Busting Another Election Year ETF Myth

In this space on Monday, we highlighted one of the most ridiculous election year myths pertaining to exchange-traded funds. The myth being: A victory by Democrat Hillary Clinton would be a boon for alternative energy ETFs.

As was noted, the current bull market performances of alternative energy ETFs, such as the Guggenheim Solar ETF TAN, have been less than inspiring.

Well, there is another election year ETF myth that needs to be addressed before investors head to the polls in November. Before getting to that myth, however, remember what follows is not an endorsement of any presidential candidate. Nor is it a degradation of those candidates. For those thirsting for overt political bias where it has no place, other outlets welcome your readership.

Related Link: How Trump Could Cause A Recession, Even If He Loses The Election

The Other Danger

The other election year myth ETF investors need to be aware of is that a Clinton victory would be efficacious for healthcare funds.

No, there is no refuting the healthcare sector's leadership during the current bull market, and, love it or hate, the Affordable Care Act ("Obamacare") has had something to do with that.

The Health Care SPDR (ETF) XLV has been one of the best-performing traditional sector ETFs since President Barack Obama took office in early 2009. Every year since 2010 has seen multiple healthcare ETFs rank among the top 10 sector ETFs on an annual basis.

XLV is down 2.7 percent year-to-date and it would be false to think the struggles incurred by it and rival healthcare ETFs have nothing to do with markets pricing in a Clinton victory. Go back to September 21, 2015. That is the day Clinton sent her now infamous tweet about drug prices.

Since then, the iShares Nasdaq Biotechnology Index (ETF)IBB, the largest biotechnology ETF, is down 23.1 percent.

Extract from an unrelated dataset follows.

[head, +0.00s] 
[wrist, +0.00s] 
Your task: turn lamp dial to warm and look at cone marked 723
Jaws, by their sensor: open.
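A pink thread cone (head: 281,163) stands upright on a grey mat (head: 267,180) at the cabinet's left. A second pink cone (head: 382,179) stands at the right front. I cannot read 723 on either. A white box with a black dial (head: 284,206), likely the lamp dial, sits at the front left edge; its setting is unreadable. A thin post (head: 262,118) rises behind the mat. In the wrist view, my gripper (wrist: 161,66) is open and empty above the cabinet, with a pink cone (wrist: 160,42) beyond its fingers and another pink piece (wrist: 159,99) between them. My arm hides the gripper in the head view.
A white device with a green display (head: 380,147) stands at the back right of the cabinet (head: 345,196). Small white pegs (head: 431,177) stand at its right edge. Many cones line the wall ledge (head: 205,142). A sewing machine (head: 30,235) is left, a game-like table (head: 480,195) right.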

That is more than enough to put the fund in a bear market. Oh yeah, biotech stocks usually account for 20 percent or more of diversified healthcare ETFs' weights. For example, biotech currently represents nearly 22 percent of XLV's weight, making it the second-largest industry weight in the ETF.

Additionally, the Obama Administration has been cracking down on inversion deals, an effort that has seen some mega healthcare mergers and acquisitions activity scuttled as a result. It is not a stretch to assume that Clinton would carry on that policy, which would damp large-scale healthcare mergers and acquisitions — although M&A has been a significant driver of the healthcare sector's returns over the past several years.

Sure, it is possible that XLV, IBB and rival healthcare ETFs will thrive if Clinton is the next president. However, these issues, and all investing strategies, deserve more attention and thorough investigations instead of being favored or ignored simply because of political hype; trade responsibly.